On Fri July 1 2005 03:13, Frank Ellermann wrote:
the MX could start a lock-step relay during RCPT TO rather
than store-and-forward, [...]
What's a "lock step relay"[...]?
Normal relay:
Sender Relay Destination
<- 220
HELO ->
<- 250
MAIL FROM ->
<- 250
RCPT TO ->
<- 250
DATA ->
<- 354
.CRLF ->
<- 250
QUIT ->
<- 221
<- 220
HELO ->
<- 250
MAIL FROM ->
<- 250
RCPT TO ->
<- 5xx
QUIT ->
<- 221
Bounce <-
Lock-step relay:
Sender Relay Destination
<- 220
HELO ->
<- 250
MAIL FROM ->
<- 250
RCPT TO -> Connect ->
<- 220
HELO ->
<- 250
MAIL FROM ->
<- 250
RCPT TO ->
<- 5xx
<- 5xx
QUIT -> QUIT ->
<- 221
<- 221
We hope the sender doesn't time out while waiting for the lock-step
relay initiation. SMTP minimum timeout values (2821):
greeting: 300 seconds (5 minutes)
HELO: unspecified!!! (JCK please note)
MAIL TO: 300 seconds (5 minutes)
RCPT TO: 300 seconds (5 minutes)
While the sender is counting down its 300 seconds, the relay might
experience 299+?+299+299 seconds of delay. Guess what -- that could
be more than 300 seconds. The relay and destination servers had better
be responsive (even under load) in such a setup, because the sender
timeout isn't under the control of the administrative entity running
the relay and destination. "Strategies" involving intentionally
delayed server responses compound the problem.
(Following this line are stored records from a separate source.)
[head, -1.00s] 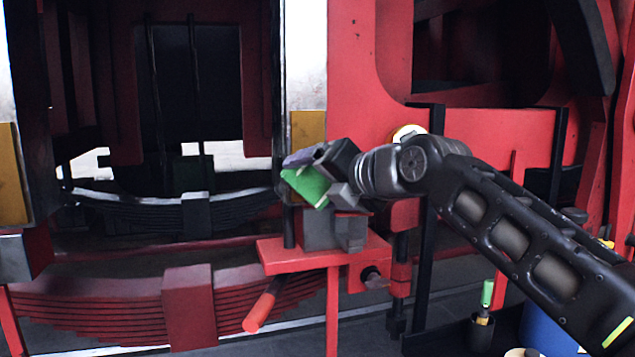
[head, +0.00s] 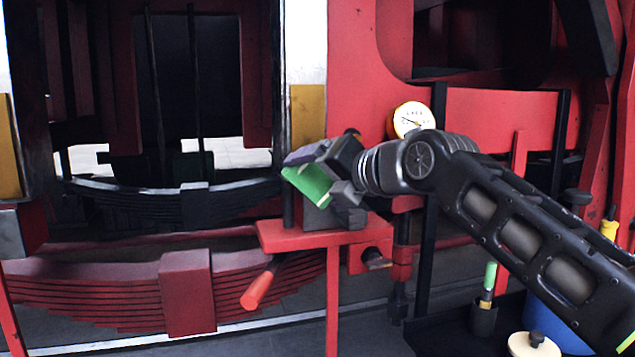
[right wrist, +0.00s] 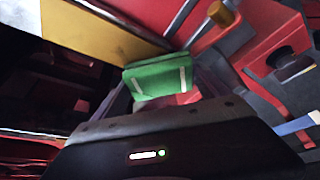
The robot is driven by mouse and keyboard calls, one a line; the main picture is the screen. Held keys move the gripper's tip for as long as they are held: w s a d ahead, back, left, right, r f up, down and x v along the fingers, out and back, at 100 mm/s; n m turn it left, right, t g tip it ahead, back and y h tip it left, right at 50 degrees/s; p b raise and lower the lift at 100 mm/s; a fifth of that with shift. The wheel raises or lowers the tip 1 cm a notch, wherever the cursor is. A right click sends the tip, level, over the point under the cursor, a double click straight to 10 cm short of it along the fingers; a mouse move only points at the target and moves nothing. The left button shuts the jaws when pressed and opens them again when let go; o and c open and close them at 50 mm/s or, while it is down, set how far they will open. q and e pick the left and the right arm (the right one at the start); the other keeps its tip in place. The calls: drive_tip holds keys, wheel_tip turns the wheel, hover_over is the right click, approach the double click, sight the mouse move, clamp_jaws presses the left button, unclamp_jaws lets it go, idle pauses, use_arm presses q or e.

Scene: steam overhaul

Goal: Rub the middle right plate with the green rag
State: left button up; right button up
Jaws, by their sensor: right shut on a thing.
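The green rag (head: 309,184) is a flat green piece held in my right gripper (head: 318,172); the right wrist view shows it too (right wrist: 160,76), with two pale strips. The gripper is shut on it. The yellow-brown plate (head: 308,116) on the white upright is right of the dark opening. The rag is just below this plate in the head view; in the right wrist view the plate (right wrist: 98,32) is left of and above the rag. I cannot tell whether they touch. Another yellow-brown plate (head: 9,150) is at the left edge. My left gripper is out of view.
A red bench with a grey vise (head: 325,215) and red handle (head: 260,287) stands below the rag. A round gauge (head: 412,117) is behind my right wrist. Red leaf springs (head: 90,290) lie at lower left. A dark tray with pots is at lower right.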

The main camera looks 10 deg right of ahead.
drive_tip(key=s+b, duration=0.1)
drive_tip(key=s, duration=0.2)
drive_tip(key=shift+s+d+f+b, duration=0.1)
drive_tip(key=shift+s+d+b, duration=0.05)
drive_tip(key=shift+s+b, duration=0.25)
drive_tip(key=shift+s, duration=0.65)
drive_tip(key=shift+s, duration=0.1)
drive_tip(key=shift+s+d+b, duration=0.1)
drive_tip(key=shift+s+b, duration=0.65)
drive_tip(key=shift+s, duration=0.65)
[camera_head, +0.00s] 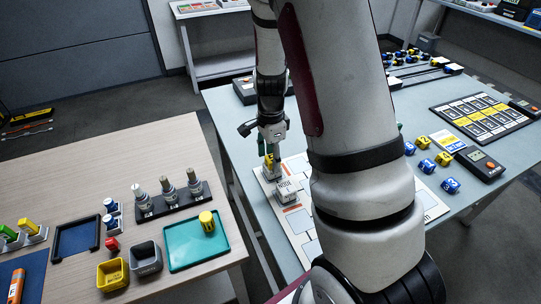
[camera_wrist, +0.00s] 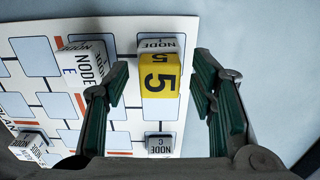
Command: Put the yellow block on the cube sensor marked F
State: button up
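In the wrist view a yellow block (camera_wrist: 158,100) marked 5 sits between the two fingers of my gripper (camera_wrist: 160,80), with a small gap on each side. The fingers are open. The block appears to rest on a white cube sensor (camera_wrist: 158,45) labelled NODE; its letter is mostly hidden by the block. In the head view my gripper (camera_head: 271,150) points down over the board, around the yellow block (camera_head: 268,160), with the white cube (camera_head: 270,173) below. Cube E (camera_wrist: 85,65) stands to the left and cube C (camera_wrist: 159,144) is nearer the wrist.
The printed board (camera_wrist: 28,110) has several blue squares; another cube sensor (camera_wrist: 30,147) stands at its lower left. In the head view a node cube (camera_head: 286,191) stands close to my gripper. A green tray (camera_head: 185,250) on the wooden table holds another yellow block (camera_head: 207,222).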

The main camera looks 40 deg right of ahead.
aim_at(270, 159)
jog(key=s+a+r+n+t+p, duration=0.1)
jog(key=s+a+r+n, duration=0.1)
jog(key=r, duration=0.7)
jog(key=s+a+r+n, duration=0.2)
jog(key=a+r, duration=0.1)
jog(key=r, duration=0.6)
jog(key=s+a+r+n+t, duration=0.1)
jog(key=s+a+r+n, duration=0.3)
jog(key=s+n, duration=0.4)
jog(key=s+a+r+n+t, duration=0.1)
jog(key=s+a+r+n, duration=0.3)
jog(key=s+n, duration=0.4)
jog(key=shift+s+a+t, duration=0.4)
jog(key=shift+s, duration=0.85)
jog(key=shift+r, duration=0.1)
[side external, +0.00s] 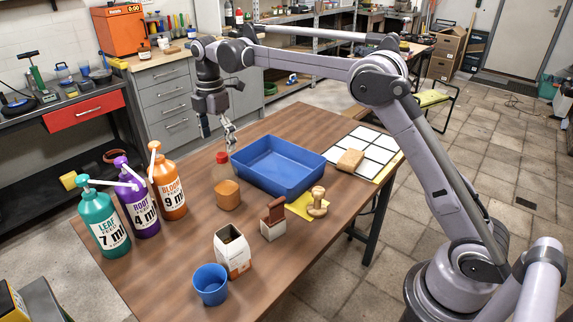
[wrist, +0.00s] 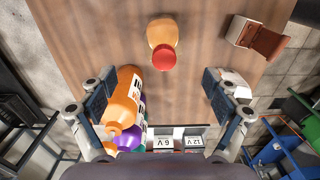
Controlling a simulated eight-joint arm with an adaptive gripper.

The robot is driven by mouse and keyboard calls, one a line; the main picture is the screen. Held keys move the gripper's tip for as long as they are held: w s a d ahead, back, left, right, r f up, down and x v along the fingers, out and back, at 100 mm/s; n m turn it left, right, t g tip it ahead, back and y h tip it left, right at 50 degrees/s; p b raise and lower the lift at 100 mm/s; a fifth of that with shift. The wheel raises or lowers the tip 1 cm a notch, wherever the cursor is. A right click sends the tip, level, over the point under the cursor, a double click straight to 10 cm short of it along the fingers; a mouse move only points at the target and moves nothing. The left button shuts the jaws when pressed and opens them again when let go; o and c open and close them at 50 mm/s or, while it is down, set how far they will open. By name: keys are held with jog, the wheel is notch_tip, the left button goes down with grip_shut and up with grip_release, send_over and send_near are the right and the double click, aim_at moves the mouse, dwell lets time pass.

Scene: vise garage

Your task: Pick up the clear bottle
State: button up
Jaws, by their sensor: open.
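The clear bottle (side external: 227,193) stands upright on the wooden table, with a red cap and amber contents in its lower part. It stands just left of the blue tray's front corner. In the wrist view the bottle (wrist: 162,34) shows above centre, its red cap towards me. My gripper (side external: 230,136) is open and empty. It hangs above and behind the bottle in the side view, apart from it. In the wrist view my gripper's (wrist: 157,92) two fingers are spread wide, with the bottle beyond them.
Orange (side external: 169,184), purple (side external: 138,203) and green (side external: 106,225) pump bottles stand left. A blue tray (side external: 283,189) is close on the right. A brown-and-white block (side external: 273,222), an open carton (side external: 233,252) and a blue cup (side external: 211,285) stand nearer the front. A wooden stamp (side external: 318,203) stands right.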

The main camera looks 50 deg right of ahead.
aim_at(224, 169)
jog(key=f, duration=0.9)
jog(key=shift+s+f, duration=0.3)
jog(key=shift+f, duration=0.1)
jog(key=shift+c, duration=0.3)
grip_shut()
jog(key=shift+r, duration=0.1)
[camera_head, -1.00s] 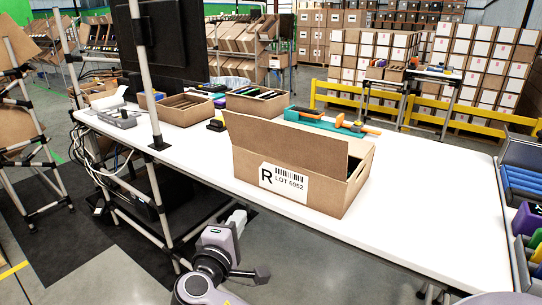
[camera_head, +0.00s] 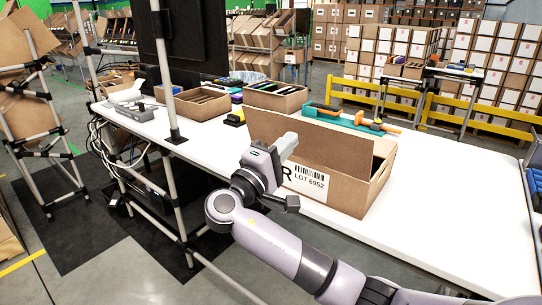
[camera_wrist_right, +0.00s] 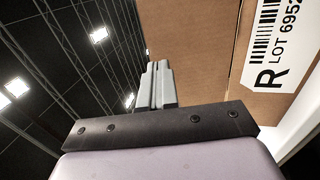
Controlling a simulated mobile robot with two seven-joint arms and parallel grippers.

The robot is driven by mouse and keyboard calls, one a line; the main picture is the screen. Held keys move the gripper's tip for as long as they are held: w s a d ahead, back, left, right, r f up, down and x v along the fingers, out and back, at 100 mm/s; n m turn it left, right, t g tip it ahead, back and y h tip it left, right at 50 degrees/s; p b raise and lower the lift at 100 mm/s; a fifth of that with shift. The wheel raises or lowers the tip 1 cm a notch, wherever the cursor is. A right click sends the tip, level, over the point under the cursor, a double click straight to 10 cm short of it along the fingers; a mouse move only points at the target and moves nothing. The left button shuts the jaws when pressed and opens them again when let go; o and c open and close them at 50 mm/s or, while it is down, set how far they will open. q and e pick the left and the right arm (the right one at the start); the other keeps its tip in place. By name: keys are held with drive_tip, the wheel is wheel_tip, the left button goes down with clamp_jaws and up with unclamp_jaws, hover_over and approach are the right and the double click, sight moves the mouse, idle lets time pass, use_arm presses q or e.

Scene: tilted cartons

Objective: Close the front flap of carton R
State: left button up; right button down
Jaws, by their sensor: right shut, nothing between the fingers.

If the sender times
out and goes away, the relay->destination session had better be
closed gracefully.
One hopes that all RCPT TO (in case of multiple recipients) resolve
to exactly the same destination host; otherwise this gets messy (data
copying as well as timeout issues) and it will still require a
bounce if one (or more, but not all) deliver{y,ies} fail after DATA
(can't return an error reply code; that would cause duplicate
delivery to successful recipients on retry).
In theory, there could be multiple levels of lock-step, but the
timeout issue becomes progressively more critical.